La historieta del primer ministro (ojo, todavía lo sigue siendo) anuncia un final feliz para las instituciones democráticas del Reino Unido, y en medio del actual drama europeo da un cierto respiro, o suspiro, acerca de la capacidad de la democracia para recomponerse frente las acciones de quienes la vulneran desde adentro, de acuerdo a un plan bien trazado, o de retruque, por simple idiotez política bien ejercida.

¿Cómo proteger la democracia de la Liga Intergaláctica de Villanos Pseudo-Demócratas? Es, sin duda alguna, una de las preguntas más apremiantes que hay que responder antes de llegar al primer cuarto de siglo en ciernes. Hasta hace nada, esos personajes folclóricos y autoritarios parecían ser una exclusividad de estas tierras que descubrió Colón, o de repúblicas nacidas con fórceps en África.

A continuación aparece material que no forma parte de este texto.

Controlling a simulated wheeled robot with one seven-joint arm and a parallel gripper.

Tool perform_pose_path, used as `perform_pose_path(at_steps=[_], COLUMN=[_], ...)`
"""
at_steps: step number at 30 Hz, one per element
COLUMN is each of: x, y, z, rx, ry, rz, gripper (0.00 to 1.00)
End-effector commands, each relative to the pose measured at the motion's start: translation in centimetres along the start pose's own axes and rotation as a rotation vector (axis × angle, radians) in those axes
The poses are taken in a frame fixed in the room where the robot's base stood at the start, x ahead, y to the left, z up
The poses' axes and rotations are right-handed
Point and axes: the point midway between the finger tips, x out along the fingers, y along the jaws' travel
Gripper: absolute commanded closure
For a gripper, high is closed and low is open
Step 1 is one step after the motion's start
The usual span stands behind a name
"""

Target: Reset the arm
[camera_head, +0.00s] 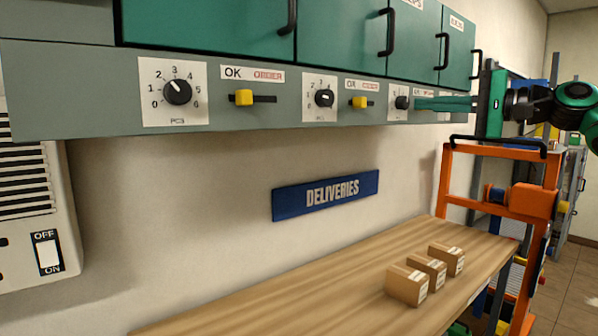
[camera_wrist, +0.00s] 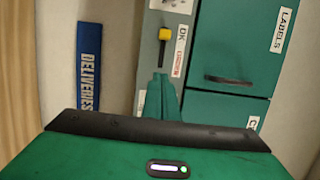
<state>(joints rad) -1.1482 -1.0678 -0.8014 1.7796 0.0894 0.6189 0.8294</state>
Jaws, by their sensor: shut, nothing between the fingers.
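My gripper (camera_head: 420,103) is at the right of the head view, with its green fingers together and pointing left at the grey control panel (camera_head: 240,112). The fingertips appear right beside the third black knob (camera_head: 401,103); I cannot tell whether they touch it. In the wrist view the shut fingers (camera_wrist: 161,88) lie in front of the panel, just below a yellow slider (camera_wrist: 165,35), with nothing between them. The fingers hide part of the panel there. Most of my arm is out of view to the right.
Two other knobs (camera_head: 178,92) (camera_head: 324,98) and yellow sliders (camera_head: 244,97) (camera_head: 359,103) line the panel under green cabinets (camera_head: 340,35). Below are a DELIVERIES sign (camera_head: 326,195), a wooden counter (camera_head: 290,295) with three cartons (camera_head: 408,285), and an orange frame (camera_head: 545,235).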

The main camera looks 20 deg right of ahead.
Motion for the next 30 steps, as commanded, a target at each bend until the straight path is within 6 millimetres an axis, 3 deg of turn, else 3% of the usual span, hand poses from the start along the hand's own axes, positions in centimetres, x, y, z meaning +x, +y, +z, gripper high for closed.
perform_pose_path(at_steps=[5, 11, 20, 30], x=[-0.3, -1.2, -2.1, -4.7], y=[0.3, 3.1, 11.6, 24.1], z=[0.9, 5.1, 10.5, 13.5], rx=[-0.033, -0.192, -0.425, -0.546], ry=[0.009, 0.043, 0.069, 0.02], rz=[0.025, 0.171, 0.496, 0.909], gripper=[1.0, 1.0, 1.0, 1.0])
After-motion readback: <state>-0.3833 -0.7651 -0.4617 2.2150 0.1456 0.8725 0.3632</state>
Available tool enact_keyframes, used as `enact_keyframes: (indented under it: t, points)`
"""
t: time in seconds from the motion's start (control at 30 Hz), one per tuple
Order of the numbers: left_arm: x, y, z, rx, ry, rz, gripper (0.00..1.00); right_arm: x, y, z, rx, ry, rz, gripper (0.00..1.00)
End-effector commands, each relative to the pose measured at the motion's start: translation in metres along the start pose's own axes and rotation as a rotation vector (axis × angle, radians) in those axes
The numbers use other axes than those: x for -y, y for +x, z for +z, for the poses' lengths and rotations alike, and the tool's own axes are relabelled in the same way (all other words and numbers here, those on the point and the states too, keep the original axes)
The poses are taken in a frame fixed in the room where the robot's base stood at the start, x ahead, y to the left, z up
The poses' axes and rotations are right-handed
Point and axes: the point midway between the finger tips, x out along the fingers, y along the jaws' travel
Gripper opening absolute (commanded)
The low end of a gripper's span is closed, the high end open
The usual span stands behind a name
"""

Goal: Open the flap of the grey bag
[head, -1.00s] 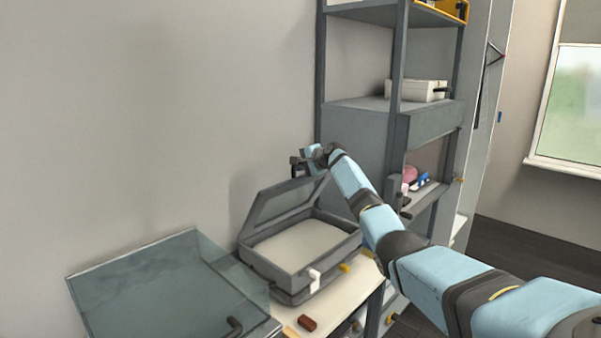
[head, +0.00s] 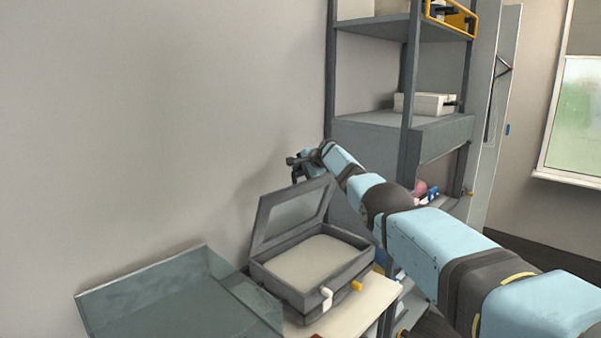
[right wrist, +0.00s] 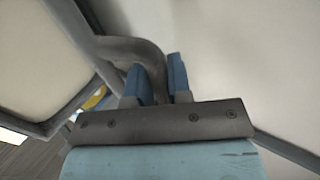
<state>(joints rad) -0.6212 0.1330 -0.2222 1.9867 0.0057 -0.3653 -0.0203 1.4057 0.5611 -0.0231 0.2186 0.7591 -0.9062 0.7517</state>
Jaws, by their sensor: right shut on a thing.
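The grey bag (head: 292,292) is box-shaped with a pale inside and stands on the light table in the head view. Its flap (head: 296,214), a grey frame around a paler panel, is raised steeply along the back. My right gripper (head: 296,168) is at the flap's top edge. In the right wrist view, the blue fingers of the right gripper (right wrist: 160,75) are shut on a curved grey handle (right wrist: 122,47), joined to the framed flap (right wrist: 45,55) at left. The grip is partly hidden. My left gripper is not in view.
A glass-like open case (head: 185,300) stands left of the bag. A grey shelf unit (head: 412,85) rises behind my right arm and holds a white box (head: 425,103). The wall is close behind the flap. A white knob (head: 326,296) and yellow knob (head: 356,286) are at the bag's front.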

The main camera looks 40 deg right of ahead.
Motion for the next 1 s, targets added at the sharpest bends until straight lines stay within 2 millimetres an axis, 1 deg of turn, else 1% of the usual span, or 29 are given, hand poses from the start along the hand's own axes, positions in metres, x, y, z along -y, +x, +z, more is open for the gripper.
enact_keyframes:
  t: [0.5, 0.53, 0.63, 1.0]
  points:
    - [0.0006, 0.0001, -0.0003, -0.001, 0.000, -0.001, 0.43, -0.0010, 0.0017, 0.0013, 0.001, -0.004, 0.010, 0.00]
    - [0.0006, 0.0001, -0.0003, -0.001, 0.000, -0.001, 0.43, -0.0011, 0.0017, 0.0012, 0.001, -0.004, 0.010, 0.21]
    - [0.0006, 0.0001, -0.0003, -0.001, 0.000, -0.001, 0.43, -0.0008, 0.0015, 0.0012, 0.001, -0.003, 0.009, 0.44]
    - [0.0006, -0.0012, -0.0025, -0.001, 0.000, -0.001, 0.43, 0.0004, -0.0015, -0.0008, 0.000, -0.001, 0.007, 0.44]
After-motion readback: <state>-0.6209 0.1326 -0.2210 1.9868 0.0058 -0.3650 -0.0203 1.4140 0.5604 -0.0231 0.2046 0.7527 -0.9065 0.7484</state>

Pero no, ahora su gentilicio se ha extendido a eso que llamábamos “países desarrollados”, aparentemente inmunes a los mosquitos y al paludismo democrático del subdesarrollo.

Trump, el villano mayor, y sus adelantados secuaces en Occidente, Johnson, Bolsonaro, Bukele, por tan solo nombrar algunos, lograron embaucar a sus sociedades en base a la prédica antipolítica y antipartido (la base de la democracia) para luego comenzar el desmantelamiento de sus instituciones. Lo hicieron con el aplauso de sus conciudadanos convertidos en votos. Y ese pase de magia blanca debe tener explicaciones que vayan más allá de culpar al hoy inoperante Foro de São Paulo, o a los excesos del liberalismo que tanta comezón causa a los conservadores.

Habría que descifrar en qué consiste el arte de la disrupción. ¡Dedos a la obra!